Les deux guerres de la Syrie

Les pourparlers de Vienne donnent lieu à un optimisme prudent, mais représentent néanmoins un grand pas vers une démarche diplomatique indispensable pour résoudre cet aspect du conflit. Photo AFP

La Syrie est dévastée par deux guerres. Un conflit, entre le président syrien Bachar el-Assad et les factions rebelles comme l'Armée syrienne libre (ASL), qui ne peut être réglé que par des voies diplomatiques – précisément le genre de solution que visent à atteindre les pourparlers de paix à Vienne, auxquels prennent part la plupart des puissances mondiales et des acteurs régionaux. Régler le second conflit, mené par Daech (acronyme arabe de l'État islamique – EI), nécessitera des moyens très différents.

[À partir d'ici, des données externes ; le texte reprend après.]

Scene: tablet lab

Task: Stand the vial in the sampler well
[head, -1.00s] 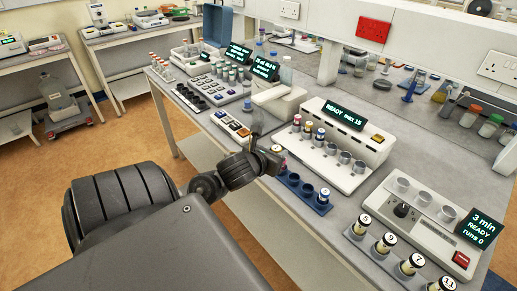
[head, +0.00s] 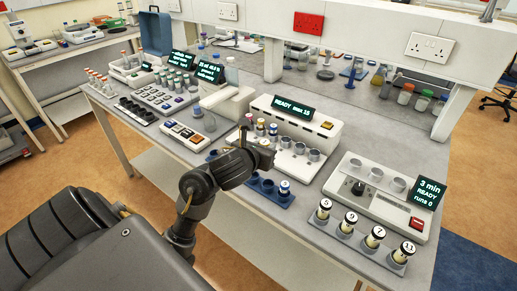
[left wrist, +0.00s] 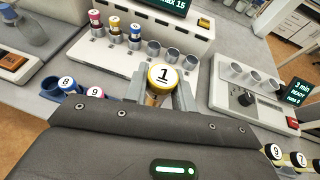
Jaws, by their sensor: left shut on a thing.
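My left gripper (left wrist: 160,92) is shut on a vial (left wrist: 160,76) with a yellow-rimmed white cap marked 1. The vial looks roughly upright between the fingers; its lower part is hidden. In the head view the left gripper (head: 262,150) is in front of the sampler (head: 297,120), a white unit whose display reads READY max 15. Several capped vials (left wrist: 115,24) stand in wells at the sampler's left end. Empty wells (left wrist: 172,55) continue to the right, behind the held vial in the wrist view. My right gripper is not in view.
A blue rack (head: 268,187) in front of the sampler holds a few vials and has empty wells. A timer unit (head: 372,186) reading 3 min stands at right, with a row of numbered vials (head: 350,222) before it. Button racks and screens lie at left.

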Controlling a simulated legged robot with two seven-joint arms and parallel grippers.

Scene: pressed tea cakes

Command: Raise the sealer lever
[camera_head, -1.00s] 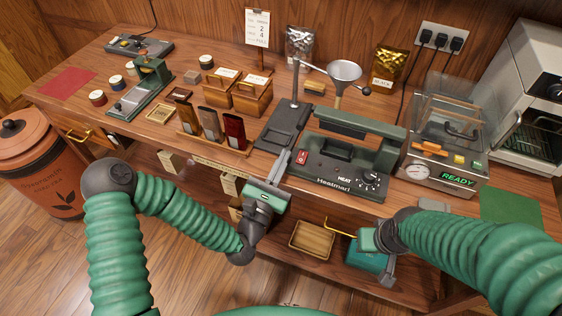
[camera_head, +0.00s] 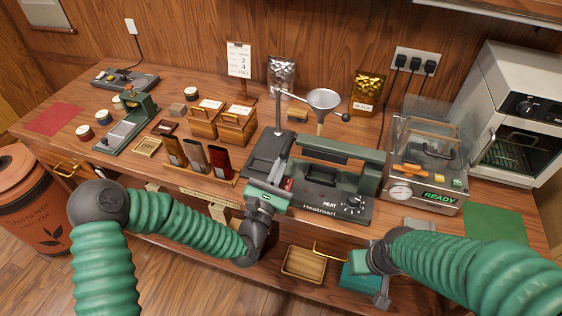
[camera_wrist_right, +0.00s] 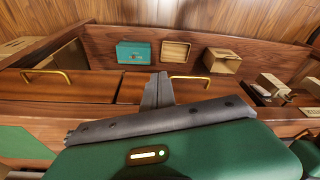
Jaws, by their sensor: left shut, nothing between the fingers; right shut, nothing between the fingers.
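The heat sealer (camera_head: 322,207) is a dark green machine with a dial and a red switch, standing near the table's front edge. Its long green lever bar (camera_head: 330,149) spans above the base with a gap beneath, joined to a post at the right. My left gripper (camera_head: 279,168) is shut and empty at the sealer's left end, its fingers pointing away from me, below and left of the bar. Whether it touches the sealer is unclear. My right gripper (camera_head: 384,296) is shut and empty, low in front of the table; its fingers show in the right wrist view (camera_wrist_right: 157,90).
A funnel stand (camera_head: 270,146) is close behind the sealer's left end. Tea packets in a wooden rack (camera_head: 200,174) stand left of it. A vacuum machine (camera_head: 420,190) marked READY stands at the right. A green mat (camera_head: 495,226) lies bare at the far right.

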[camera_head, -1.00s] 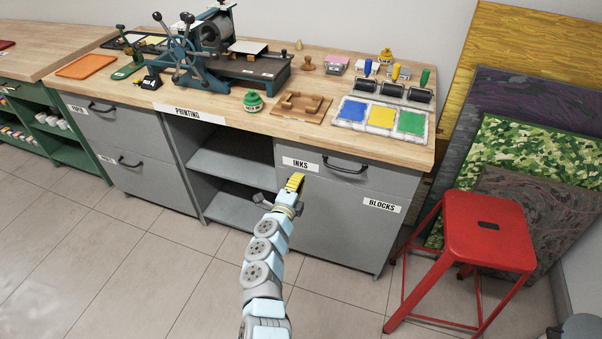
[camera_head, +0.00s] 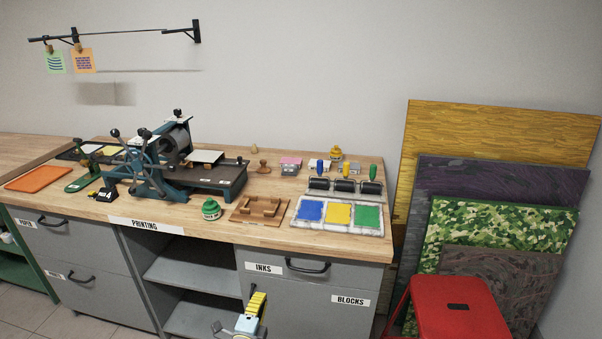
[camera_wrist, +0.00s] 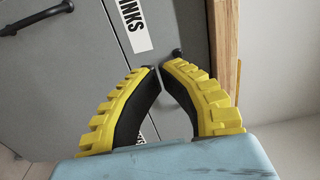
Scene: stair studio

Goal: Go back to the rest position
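My gripper (camera_head: 256,298) shows at the bottom of the head view, in front of the grey cabinet (camera_head: 290,312) below the INKS label. In the wrist view its two yellow, black-padded fingers (camera_wrist: 160,68) come together at the tips, so it is shut. Nothing is seen held between them. The INKS drawer front (camera_wrist: 85,50) is behind the fingertips in the wrist view, and the drawer looks closed. Most of my arm is out of the head view.
The wooden worktop (camera_head: 225,225) carries a printing press (camera_head: 165,160), ink pads (camera_head: 338,213), rollers (camera_head: 344,188) and a green jar (camera_head: 211,209). A red stool (camera_head: 455,310) stands at the lower right, before leaning panels (camera_head: 495,225). Open shelves (camera_head: 195,275) are left of the INKS drawer.

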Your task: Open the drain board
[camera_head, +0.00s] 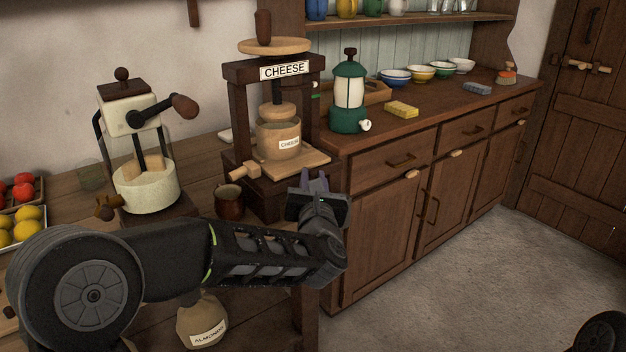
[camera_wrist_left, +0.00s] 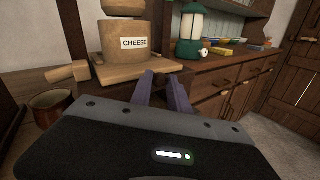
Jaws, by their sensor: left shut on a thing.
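A cheese press (camera_head: 275,95) stands on the wooden counter, its tub marked CHEESE. Under the tub lies a pale wooden board (camera_head: 312,162) with a stubby spout at its left; the board also shows in the wrist view (camera_wrist_left: 128,74). A dark wooden base (camera_head: 262,192) is below it. My left gripper (camera_head: 315,183) is at the front right of this base. In the wrist view its purple fingers (camera_wrist_left: 167,88) are shut on a small dark knob (camera_wrist_left: 162,80) just below the board's front edge. The fingers hide how the knob is attached. My right gripper is not in view.
A brown mug (camera_head: 229,202) stands left of the base. A grinder (camera_head: 145,150) is further left and an almond sack (camera_head: 203,318) is below my arm. A green lantern (camera_head: 349,92) stands on the cabinet at right.

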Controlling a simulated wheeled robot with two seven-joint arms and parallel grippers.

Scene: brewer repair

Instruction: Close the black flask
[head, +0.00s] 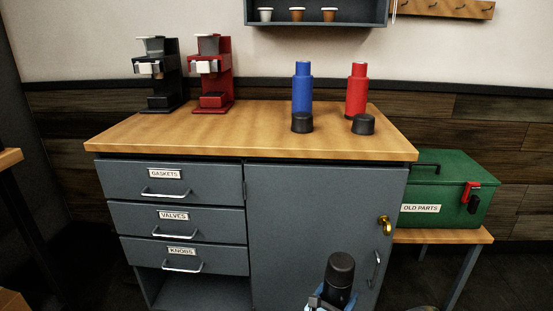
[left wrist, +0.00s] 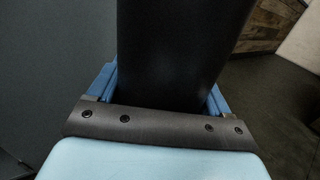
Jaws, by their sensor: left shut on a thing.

Il est entendu que la guerre avec Daech constitue également, d'une certaine manière, une guerre civile – à la fois entre les sunnites et les chiites et entre factions sunnites – et qu'elle est liée à la lutte contre Assad. Mais les attaques terroristes sanguinaires de Daech à Beyrouth et à Paris (sans parler des actes barbares de ses sbires en Syrie et en Irak) montrent clairement qu'il ne peut y avoir de dialogue – encore moins des compromis – avec ses chefs. Rien ne peut justifier une entente politique, diplomatique ou territoriale avec un tel groupement, dont les idées fanatiques et vicieuses vont à l'encontre de toutes les normes fondamentales des sociétés civilisées. Assurément, il faudra faire appel à la diplomatie dans cette lutte. Comme la guerre fait souvent partie de la diplomatie, la diplomatie peut parfois faire partie de la guerre. Dans le combat contre Daech, la diplomatie jouera un rôle vital pour galvaniser une alliance de pays avec pour mission de faire disparaître à jamais ce groupe armé – ce qui devra toutefois se faire par les armes.

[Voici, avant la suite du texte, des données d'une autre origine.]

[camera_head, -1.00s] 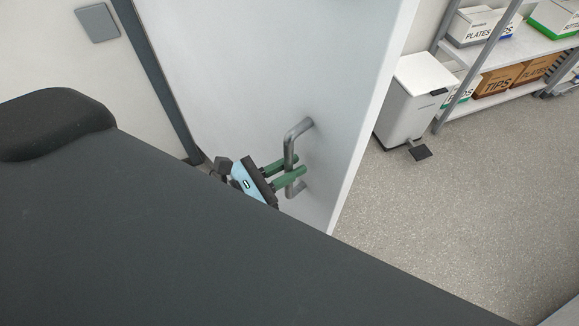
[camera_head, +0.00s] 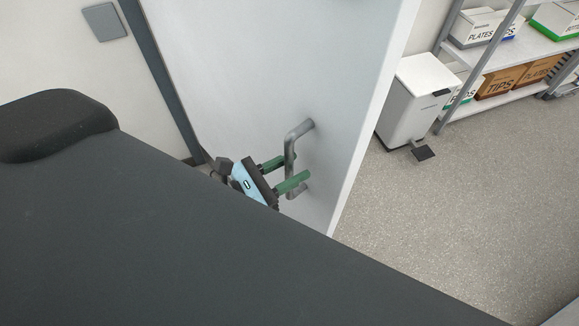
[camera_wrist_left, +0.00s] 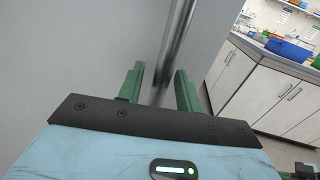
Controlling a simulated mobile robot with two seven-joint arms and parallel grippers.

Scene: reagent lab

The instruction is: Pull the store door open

Daech, comme tous les pays concernés doivent l'accepter, n'a nulle part de rôle légitime à jouer. Quiconque, surtout dans la région, serait tenté d'adhérer sinon aux méthodes, du moins aux objectifs du groupe – pour, par exemple, soutenir un but antichiite – doit être exclu du combat contre Daech.
Pour paraphraser le président George W. Bush, les pays doivent se décider : ils sont dans notre camp ou dans celui des terroristes. Il ne s'agit pas seulement de présenter un front uni. Même si beaucoup voudraient rejeter la faute sur les dirigeants chiites pour ne pas avoir fait suffisamment d'efforts pour courtiser les sunnites favorisant ainsi l'essor de Daech, cette explication est loin d'être complète. Il est certain qu'aucun dirigeant de la trempe d'un Nelson Mandela ne s'est présenté dans les rangs de dirigeants chiites particulièrement maladroits et souvent irresponsables en Irak. Mais si Daech n'était qu'un simple véhicule de la résistance des sunnites contre le joug des chiites, le conflit ne se serait pas répandu bien au-delà des régions à forte majorité chiite.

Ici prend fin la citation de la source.